• _Task brief_:
Give the number of lines in this listing that contain "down", with no other words.
**** Data for processing ****
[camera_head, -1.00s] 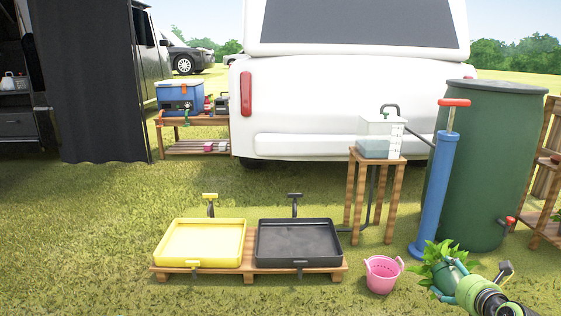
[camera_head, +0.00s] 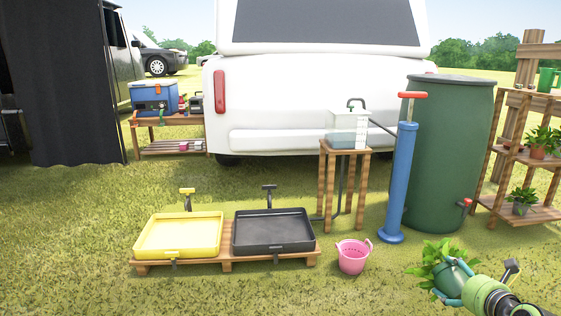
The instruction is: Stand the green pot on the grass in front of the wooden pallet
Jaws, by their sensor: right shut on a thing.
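The green pot (camera_head: 452,277) with a leafy plant in it is at the lower right of the head view. My right gripper (camera_head: 459,288) is shut on it and partly covers it. The pot is to the right of the pink basket; I cannot tell its exact height over the grass. The wooden pallet (camera_head: 226,264) lies on the grass at the lower left middle, bearing a yellow tray (camera_head: 180,234) and a black tray (camera_head: 273,232). Grass (camera_head: 290,295) shows in front of the pallet. My left gripper is not in view.
The pink basket (camera_head: 352,258) stands on the grass between the pallet and the pot. A blue pump (camera_head: 401,185), a large green barrel (camera_head: 448,150) and a wooden stand (camera_head: 343,190) are behind. Shelves with plants (camera_head: 516,213) stand at the right. The grass before the pallet is clear.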

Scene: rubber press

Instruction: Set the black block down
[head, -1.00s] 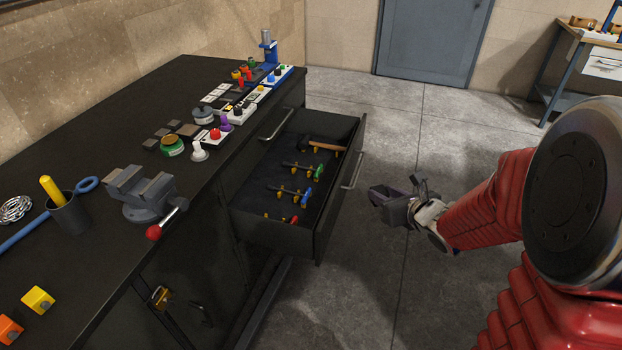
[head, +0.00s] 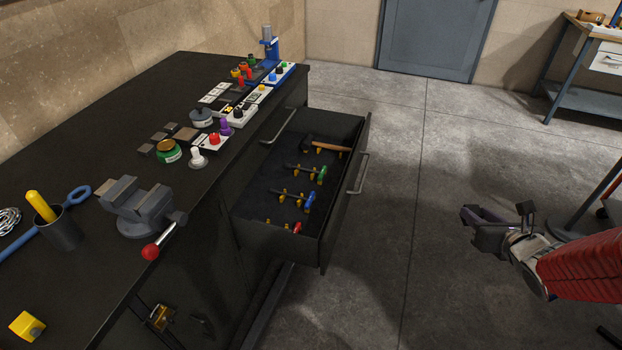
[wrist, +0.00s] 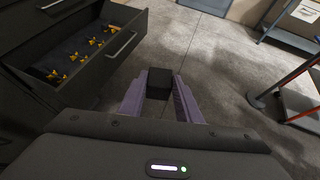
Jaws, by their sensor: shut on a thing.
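In the wrist view the black block (wrist: 159,83) sits between the two purple-grey fingers of my gripper (wrist: 160,98), which are shut on it. The block is held in the air above the grey floor. In the head view my gripper (head: 487,222) is at the right, out over the floor and apart from the workbench and its open drawer. The block cannot be made out clearly there.
The black workbench (head: 100,135) carries a grey vise (head: 140,205), a pen cup (head: 62,232), switches and tins. Its drawer (head: 345,205) stands open with several tools. A bare patch lies between vise and tins. A second bench (head: 585,102) stands far right.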

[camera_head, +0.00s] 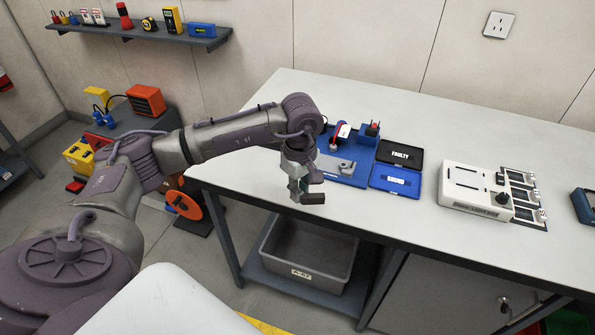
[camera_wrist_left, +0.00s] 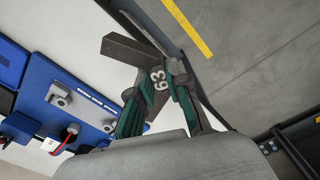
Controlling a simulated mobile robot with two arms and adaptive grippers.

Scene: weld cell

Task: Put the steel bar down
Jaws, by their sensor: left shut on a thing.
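The steel bar (camera_head: 313,198) is a short, dark grey-brown piece at the tip of my left gripper (camera_head: 300,190). In the left wrist view the bar (camera_wrist_left: 128,50) sticks out past the fingers, and a white "63" shows between them. My left gripper (camera_wrist_left: 158,95), with green-padded fingers, is shut on the bar. It hangs at the front edge of the white workbench (camera_head: 400,225), left of the blue fixture board (camera_head: 345,178). I cannot tell whether the bar touches the bench top. My right gripper is not in view.
Black "FAULTY" (camera_head: 400,156) and blue "SOUND" (camera_head: 396,180) trays lie beside the fixture board. A white device (camera_head: 475,190) stands farther right. A grey bin (camera_head: 310,255) sits on the lower shelf. The bench front between the gripper and the device is clear.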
****
• _Result_:
2